Tayyip Erdoğan,
"Paşam" gibi konuştu. Büyükanıt,
"üniforması" üzerine bahse girmişti; başbakan
'siyaset elbisesini' çıkaracağını söyledi. Peki böyle bir şey ispatlanabilir mi? ABD,
"çık" derken Türkiye'ye, elimize yazılı belge mi verecekti?

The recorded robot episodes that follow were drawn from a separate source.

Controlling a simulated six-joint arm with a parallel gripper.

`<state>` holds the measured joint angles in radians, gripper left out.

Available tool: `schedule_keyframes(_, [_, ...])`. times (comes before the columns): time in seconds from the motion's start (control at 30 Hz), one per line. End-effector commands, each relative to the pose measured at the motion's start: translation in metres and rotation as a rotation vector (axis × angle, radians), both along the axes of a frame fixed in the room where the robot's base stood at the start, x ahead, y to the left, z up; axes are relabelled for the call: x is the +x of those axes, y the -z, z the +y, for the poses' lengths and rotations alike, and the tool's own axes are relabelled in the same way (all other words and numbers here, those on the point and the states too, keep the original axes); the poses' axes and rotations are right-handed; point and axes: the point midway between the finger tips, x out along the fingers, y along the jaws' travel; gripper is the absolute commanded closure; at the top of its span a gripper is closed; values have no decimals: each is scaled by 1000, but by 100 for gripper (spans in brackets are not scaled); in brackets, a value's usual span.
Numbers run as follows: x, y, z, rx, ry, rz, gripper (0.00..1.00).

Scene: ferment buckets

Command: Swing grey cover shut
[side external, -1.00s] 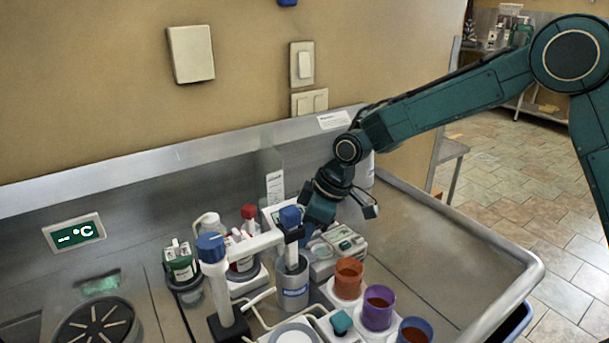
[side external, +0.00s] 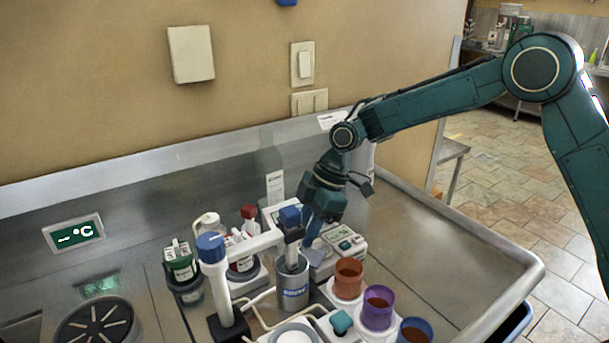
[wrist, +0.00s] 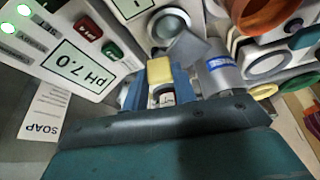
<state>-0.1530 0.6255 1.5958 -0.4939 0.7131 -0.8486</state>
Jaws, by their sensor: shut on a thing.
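The grey cover (wrist: 188,47) is a flat square plate in the wrist view, tilted beside a round port (wrist: 168,25) on a white device. In the side external view it shows as a small grey-blue plate (side external: 318,253) beneath my gripper. My gripper (wrist: 159,76) has its blue fingers shut on a yellow tab (wrist: 160,70). The tab sits at the cover's near edge and seems joined to it. In the side view my gripper (side external: 310,236) points down behind the grey cylinder, and the tab is hidden.
A grey cylinder (side external: 293,290) with a probe stands close in front of my gripper. Orange (side external: 347,280), purple (side external: 377,310) and blue cups stand to the right. A blue-capped post with a white arm (side external: 215,270) is at left. The steel counter at right is clear.

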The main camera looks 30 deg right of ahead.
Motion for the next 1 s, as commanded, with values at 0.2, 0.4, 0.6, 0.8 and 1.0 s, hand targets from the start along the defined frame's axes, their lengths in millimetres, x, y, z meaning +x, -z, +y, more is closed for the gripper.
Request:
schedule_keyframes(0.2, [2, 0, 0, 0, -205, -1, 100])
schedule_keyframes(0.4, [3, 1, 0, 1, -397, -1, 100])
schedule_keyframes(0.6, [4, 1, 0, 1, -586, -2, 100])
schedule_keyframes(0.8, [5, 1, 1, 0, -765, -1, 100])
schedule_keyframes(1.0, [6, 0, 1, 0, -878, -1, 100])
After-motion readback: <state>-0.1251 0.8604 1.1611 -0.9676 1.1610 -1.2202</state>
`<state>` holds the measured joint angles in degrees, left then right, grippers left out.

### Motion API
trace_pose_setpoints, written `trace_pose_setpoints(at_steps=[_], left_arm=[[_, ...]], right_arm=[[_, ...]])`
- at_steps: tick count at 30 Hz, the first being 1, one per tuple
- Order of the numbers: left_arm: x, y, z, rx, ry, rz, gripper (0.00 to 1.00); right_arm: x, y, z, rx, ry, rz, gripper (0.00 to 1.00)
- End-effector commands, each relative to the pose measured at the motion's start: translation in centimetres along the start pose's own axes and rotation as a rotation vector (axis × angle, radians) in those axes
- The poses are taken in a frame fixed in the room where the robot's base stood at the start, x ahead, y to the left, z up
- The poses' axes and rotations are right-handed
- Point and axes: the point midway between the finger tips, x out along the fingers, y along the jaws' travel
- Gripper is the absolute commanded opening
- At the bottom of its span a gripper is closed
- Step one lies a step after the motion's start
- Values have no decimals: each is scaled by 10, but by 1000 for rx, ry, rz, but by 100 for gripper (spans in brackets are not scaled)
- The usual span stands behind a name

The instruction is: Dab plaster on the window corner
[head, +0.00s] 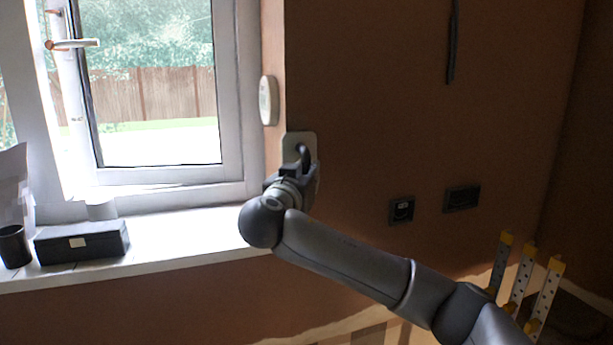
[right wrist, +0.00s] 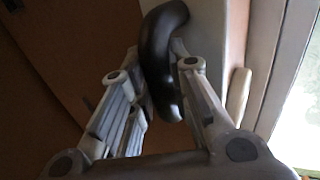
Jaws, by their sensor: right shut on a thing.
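My right gripper (head: 299,173) is shut on the dark curved handle of a trowel (head: 309,143). The trowel's pale plate is upright at the window corner (head: 275,142), where the reveal meets the brown wall; I cannot tell whether it touches. In the right wrist view the dark handle (right wrist: 160,30) runs between the two fingers, with the pale plate (right wrist: 212,38) behind it. No plaster can be made out on the plate. My left gripper is not in view.
The window (head: 233,100) has a white sill (head: 180,232) holding a black box (head: 82,242) and a dark cup (head: 14,246). A pale oval device (head: 268,100) is on the reveal. Wall sockets (head: 401,209) and yellow-tipped levels (head: 520,280) are to the right.

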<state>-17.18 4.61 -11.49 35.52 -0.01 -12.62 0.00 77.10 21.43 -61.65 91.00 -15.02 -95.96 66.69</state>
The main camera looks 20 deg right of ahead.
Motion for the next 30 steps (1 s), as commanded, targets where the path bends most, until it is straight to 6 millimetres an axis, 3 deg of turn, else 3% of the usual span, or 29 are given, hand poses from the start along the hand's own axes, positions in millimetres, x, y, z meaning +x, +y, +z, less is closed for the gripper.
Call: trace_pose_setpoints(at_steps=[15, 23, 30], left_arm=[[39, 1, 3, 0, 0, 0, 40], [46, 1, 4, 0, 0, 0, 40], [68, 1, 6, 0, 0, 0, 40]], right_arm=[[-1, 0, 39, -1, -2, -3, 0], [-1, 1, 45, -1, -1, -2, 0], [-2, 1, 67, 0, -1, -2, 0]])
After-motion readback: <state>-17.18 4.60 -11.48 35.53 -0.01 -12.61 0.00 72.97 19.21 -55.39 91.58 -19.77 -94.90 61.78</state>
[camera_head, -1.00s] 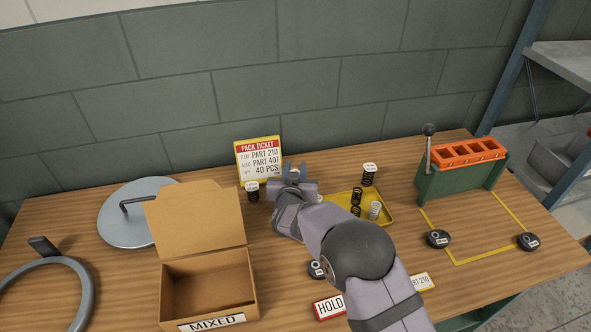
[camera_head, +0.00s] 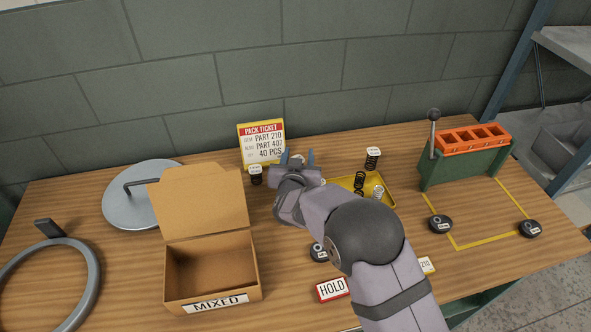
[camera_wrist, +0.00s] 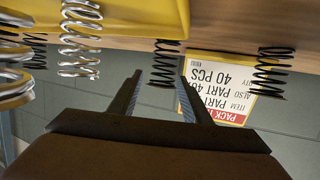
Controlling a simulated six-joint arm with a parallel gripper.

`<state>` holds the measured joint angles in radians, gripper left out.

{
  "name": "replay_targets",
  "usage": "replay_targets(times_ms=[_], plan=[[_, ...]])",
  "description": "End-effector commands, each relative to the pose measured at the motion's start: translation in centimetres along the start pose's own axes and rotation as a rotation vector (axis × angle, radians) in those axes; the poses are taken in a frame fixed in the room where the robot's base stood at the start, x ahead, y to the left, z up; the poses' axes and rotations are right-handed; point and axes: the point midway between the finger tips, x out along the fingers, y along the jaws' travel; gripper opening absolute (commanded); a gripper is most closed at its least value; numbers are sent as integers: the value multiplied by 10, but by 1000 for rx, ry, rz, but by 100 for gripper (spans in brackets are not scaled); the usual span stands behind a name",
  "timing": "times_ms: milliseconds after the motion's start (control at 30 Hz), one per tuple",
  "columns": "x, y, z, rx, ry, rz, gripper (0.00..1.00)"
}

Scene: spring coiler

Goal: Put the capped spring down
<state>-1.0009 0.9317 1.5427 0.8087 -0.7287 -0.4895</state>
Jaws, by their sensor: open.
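My gripper (camera_head: 298,158) is open, near the back of the bench, just right of the pack ticket. In the wrist view its two dark fingers (camera_wrist: 158,97) stand apart on either side of a black coil spring (camera_wrist: 165,62). That view is upside down, and the spring's cap is hard to make out. In the head view this spring is mostly hidden behind my gripper. Another black spring with a white cap (camera_head: 256,174) stands upright to the left of my gripper and shows in the wrist view (camera_wrist: 269,72).
The pack ticket (camera_head: 261,143) is behind. An open MIXED box (camera_head: 210,275) is front left. A green stand with an orange rack (camera_head: 466,152) is right.

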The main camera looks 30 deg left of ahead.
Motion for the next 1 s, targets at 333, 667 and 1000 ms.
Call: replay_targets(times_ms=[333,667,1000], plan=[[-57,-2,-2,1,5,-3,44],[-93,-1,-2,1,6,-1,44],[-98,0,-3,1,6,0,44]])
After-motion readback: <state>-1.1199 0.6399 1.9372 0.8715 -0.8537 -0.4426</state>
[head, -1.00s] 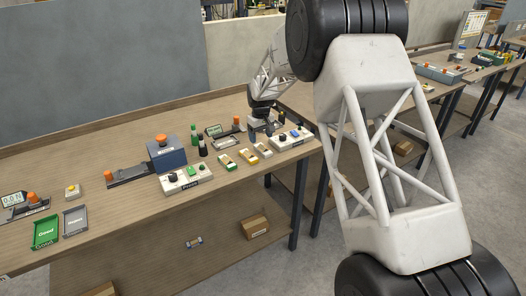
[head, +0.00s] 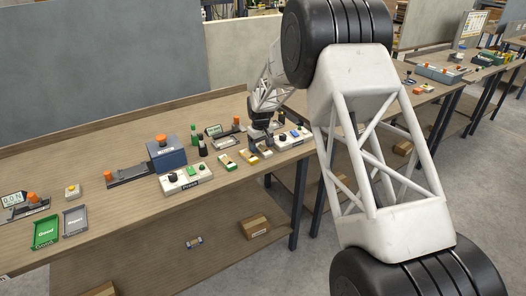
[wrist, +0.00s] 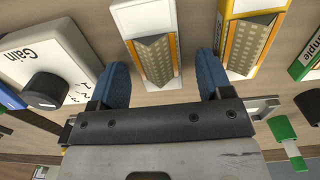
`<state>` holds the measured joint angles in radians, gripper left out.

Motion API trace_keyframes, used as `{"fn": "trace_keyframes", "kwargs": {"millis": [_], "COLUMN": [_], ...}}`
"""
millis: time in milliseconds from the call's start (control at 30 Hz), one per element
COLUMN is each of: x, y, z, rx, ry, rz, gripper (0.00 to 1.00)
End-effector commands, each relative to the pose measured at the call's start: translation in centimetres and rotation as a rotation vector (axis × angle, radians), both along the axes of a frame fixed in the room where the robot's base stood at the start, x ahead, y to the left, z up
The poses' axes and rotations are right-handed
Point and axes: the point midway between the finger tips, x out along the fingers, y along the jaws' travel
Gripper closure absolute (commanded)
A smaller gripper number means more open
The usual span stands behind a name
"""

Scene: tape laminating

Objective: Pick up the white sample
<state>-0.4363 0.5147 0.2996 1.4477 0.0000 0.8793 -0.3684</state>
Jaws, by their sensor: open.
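The white sample (wrist: 144,19) lies flat on the bench, with a grey wedge-shaped patterned piece edged in orange along its middle. My gripper (wrist: 162,64) is open above it, with one blue finger on each side of the sample in the wrist view. I cannot tell how far the fingertips are above the bench. In the head view my gripper (head: 260,147) is low over the bench's right end and partly hides the white sample (head: 267,154).
The yellow sample (wrist: 262,7) lies close beside the right finger in the wrist view. The green sample (wrist: 308,62) is farther right. A white box marked Gain (wrist: 40,50) stands close on the left. Green and grey trays (head: 46,232) are at the bench's far left.

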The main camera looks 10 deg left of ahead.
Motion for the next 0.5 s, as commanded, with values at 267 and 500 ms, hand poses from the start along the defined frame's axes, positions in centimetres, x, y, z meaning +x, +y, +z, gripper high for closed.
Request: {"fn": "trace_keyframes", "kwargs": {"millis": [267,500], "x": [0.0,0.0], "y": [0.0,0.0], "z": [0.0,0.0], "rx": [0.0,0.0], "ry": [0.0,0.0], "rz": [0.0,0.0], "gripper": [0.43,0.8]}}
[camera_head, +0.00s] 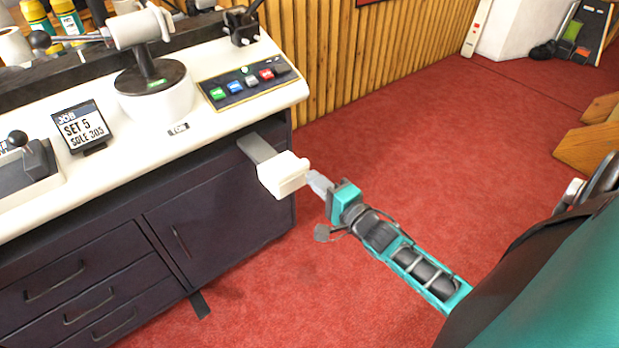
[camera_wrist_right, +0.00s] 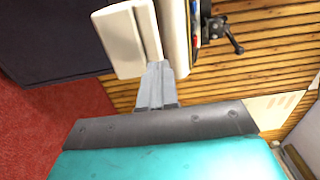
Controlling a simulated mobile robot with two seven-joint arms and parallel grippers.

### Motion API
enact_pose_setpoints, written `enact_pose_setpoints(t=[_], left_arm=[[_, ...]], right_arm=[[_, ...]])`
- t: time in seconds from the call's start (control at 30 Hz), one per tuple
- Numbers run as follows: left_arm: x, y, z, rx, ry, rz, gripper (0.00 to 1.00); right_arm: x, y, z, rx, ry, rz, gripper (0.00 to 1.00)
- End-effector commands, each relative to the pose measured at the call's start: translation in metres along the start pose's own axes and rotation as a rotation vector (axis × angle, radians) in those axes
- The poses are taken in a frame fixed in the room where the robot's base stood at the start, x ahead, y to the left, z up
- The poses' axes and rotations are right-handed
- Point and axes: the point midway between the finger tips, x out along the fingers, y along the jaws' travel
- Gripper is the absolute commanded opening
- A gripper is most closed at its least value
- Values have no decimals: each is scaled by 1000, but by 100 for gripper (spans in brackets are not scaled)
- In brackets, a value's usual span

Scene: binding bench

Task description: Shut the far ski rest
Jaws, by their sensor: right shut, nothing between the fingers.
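The far ski rest (camera_head: 283,175) is a white block on a flat grey bar (camera_head: 256,148). It sticks out from the bench front, just under the worktop's right end. My right gripper (camera_head: 315,180) is shut and empty, with its fingertips at the block's outer end. They look very close to it or touching; I cannot tell which. In the right wrist view the white block (camera_wrist_right: 122,38) lies just beyond the shut fingers (camera_wrist_right: 156,72). My left gripper is not in view.
The dark bench (camera_head: 215,215) has a cabinet door and drawers. Its white worktop (camera_head: 200,150) carries a button panel (camera_head: 247,88), a job display (camera_head: 78,128) and a clamp device (camera_head: 150,75). Red carpet (camera_head: 400,130) is open to the right. A slatted wood wall (camera_head: 350,60) stands behind.

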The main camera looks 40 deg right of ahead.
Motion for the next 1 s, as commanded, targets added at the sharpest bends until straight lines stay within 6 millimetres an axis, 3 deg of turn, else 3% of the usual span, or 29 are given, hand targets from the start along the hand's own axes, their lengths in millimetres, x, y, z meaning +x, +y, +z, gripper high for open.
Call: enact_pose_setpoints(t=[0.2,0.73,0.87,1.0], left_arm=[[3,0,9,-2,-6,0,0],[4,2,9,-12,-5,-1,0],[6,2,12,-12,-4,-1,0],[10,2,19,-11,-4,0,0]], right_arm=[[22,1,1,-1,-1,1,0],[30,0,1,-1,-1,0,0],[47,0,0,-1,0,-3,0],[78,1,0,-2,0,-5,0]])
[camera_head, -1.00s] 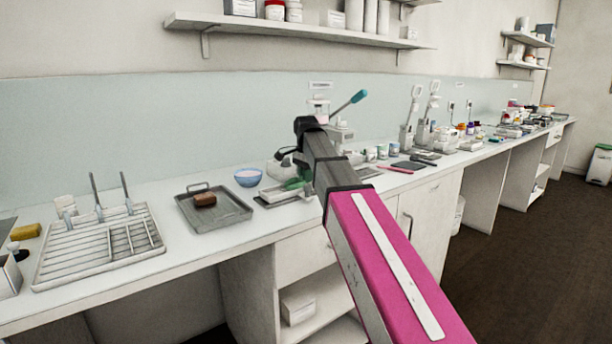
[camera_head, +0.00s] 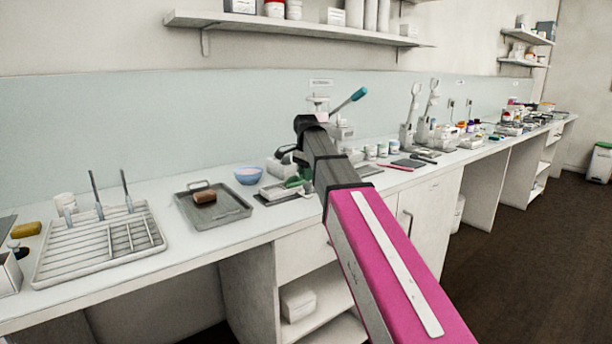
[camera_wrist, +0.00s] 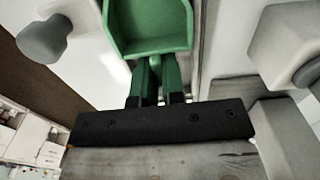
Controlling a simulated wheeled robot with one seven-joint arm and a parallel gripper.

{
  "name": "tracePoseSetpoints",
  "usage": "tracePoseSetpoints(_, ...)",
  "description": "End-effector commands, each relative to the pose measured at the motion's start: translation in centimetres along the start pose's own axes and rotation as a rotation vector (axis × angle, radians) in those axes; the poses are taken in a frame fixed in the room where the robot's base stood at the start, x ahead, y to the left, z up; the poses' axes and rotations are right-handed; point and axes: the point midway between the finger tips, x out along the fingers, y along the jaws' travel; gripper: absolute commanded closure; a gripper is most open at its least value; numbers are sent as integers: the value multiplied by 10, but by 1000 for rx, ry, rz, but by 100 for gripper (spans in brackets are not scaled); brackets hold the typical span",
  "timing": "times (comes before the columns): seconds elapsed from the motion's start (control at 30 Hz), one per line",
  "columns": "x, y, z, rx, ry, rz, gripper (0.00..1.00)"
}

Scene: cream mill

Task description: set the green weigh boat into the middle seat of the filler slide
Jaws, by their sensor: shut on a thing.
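The green weigh boat (camera_wrist: 150,28) fills the upper middle of the wrist view, its open tray pointing away from me. My gripper (camera_wrist: 155,92) is shut on its narrow stem end. In the head view the green boat (camera_head: 293,183) shows as a small patch left of my arm, low over a pale flat piece (camera_head: 272,192) on a dark base, which looks like the filler slide. My arm hides the rest of that piece. I cannot make out the middle seat, or whether the boat touches anything below it.
A filling press with a teal-handled lever (camera_head: 348,102) stands behind my arm. A blue bowl (camera_head: 248,176) and a grey tray (camera_head: 232,212) holding a brown block are to the left. A white rack (camera_head: 70,270) lies farther left. In the wrist view, a grey rounded knob (camera_wrist: 42,40) is close on the left.

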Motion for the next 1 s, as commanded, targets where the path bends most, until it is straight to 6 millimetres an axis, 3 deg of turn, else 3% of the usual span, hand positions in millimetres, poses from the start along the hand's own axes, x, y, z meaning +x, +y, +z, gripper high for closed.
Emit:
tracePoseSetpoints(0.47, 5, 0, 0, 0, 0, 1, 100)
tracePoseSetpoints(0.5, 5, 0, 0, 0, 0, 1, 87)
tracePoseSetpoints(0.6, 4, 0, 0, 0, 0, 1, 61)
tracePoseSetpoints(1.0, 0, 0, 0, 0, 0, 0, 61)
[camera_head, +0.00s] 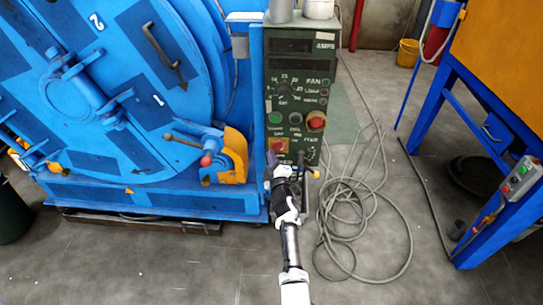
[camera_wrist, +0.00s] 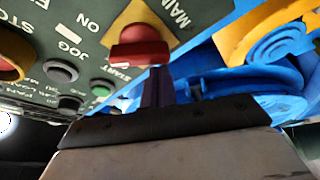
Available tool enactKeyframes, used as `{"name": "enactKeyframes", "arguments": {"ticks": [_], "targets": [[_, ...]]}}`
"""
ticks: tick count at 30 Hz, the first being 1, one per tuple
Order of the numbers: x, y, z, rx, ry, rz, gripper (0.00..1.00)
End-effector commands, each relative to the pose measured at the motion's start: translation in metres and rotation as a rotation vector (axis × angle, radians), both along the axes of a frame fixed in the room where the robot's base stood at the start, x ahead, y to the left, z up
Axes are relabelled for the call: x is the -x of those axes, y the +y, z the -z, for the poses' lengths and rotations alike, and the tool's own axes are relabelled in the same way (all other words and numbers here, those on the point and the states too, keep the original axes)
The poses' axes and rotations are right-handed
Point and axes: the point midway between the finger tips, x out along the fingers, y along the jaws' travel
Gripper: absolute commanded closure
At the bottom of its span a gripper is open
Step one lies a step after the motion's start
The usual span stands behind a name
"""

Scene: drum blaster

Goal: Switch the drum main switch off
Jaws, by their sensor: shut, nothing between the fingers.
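The drum main switch (camera_head: 278,145) is a red handle on a yellow plate, low on the left of the green control panel (camera_head: 297,75). In the wrist view the red switch handle (camera_wrist: 140,53) shows large, with the words MAIN and ON printed near it. My gripper (camera_head: 271,158) is just below the switch in the head view. In the wrist view my gripper (camera_wrist: 159,72) has its dark fingers together and empty, with the tips close to the lower right edge of the red handle. I cannot tell whether they touch.
The large blue drum machine (camera_head: 130,90) stands left of the panel, with a red-tipped lever (camera_head: 206,160) nearby. A red stop button on yellow (camera_head: 316,121) is above right of the switch. Loose cables (camera_head: 350,215) lie on the floor. A blue frame (camera_head: 445,100) stands at right.

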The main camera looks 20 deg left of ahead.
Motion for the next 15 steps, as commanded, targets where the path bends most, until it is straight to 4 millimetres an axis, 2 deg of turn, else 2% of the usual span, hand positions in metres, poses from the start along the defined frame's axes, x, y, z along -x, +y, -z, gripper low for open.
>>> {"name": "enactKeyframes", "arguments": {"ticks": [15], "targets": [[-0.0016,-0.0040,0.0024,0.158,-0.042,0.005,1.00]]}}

Kimileri de, bu iki sert çıkış arasındaki benzerliğe bakarak,
"hükûmet-asker uyumu" ndan söz ediyor. Yanlış anlaşılmasın, Org. Yaşar Büyükanıt'ın tamamen kendi inisiyatifini kullandığını düşünüyorum. Doğru bulmadığım, ispat edilmesi mümkün olmayan bir konu üzerinde
restleşme . Erdoğan da
"fırsat bu fırsat", Genelkurmay ile ters düşen CHP'yi iyice köşeye sıkıştırmaya çalışıyor. Karşı karşıya veya askerle beraber... Fark etmez. Kimsenin, Türk Silâhlı Kuvvetleri'ni siyasi bir tartışmanın içine çekerek, bundan yarar sağlamaya hakkı yok. Münakaşayı başlatan Baykal,
"Operasyon yarım kaldı" derken, tepki alacağını düşünmeliydi. Büyükanıt'ın,
"ABD, Tayyip Erdoğan'ı, Erdoğan da bizi sıkıştırdı" şeklinde bir değerlendirme yapması elbette beklenmezdi. Buna mukabil, konjonktürel bir yakınlığın kalıcı bir uyum olduğunu sanmak, üstelik buna dayanarak siyasi rakibi vurmak yanlış.
Irak Devlet Başkanı Celâl Talabani'nin ziyaretine, hem CHP'nin, hem askerin tavır koyması, AK Parti ile
"yorum farkının" sadece laiklikle sınırlı olmadığını göstermiyor mu?
Siyasetçiler, silâhlı kuvvetler üzerinden tartışacaklarına, Türkiye'deki bu vahim hastalığa çare arasınlar. Askerbürokrasinin Türkiye Cumhuriyeti'ni ziyaret eden bir devlet başkanını protesto etmeye hakkı var mı? Eğer, böyle bir tutumum benimsenmesi, hükûmetle asker arasında gizlice kararlaştırılmadıysa, yok.
Yayın tarihi: 9 Mart 2008, Pazar
Web adresi: https://www.sabah.com.tr/2008/03/09//ilicak.html
Tüm hakları saklıdır.
Copyright © 2003-2008, MERKEZ GAZETE DERGİ BASIM YAYINCILIK SANAYİ VE TİCARET A.Ş.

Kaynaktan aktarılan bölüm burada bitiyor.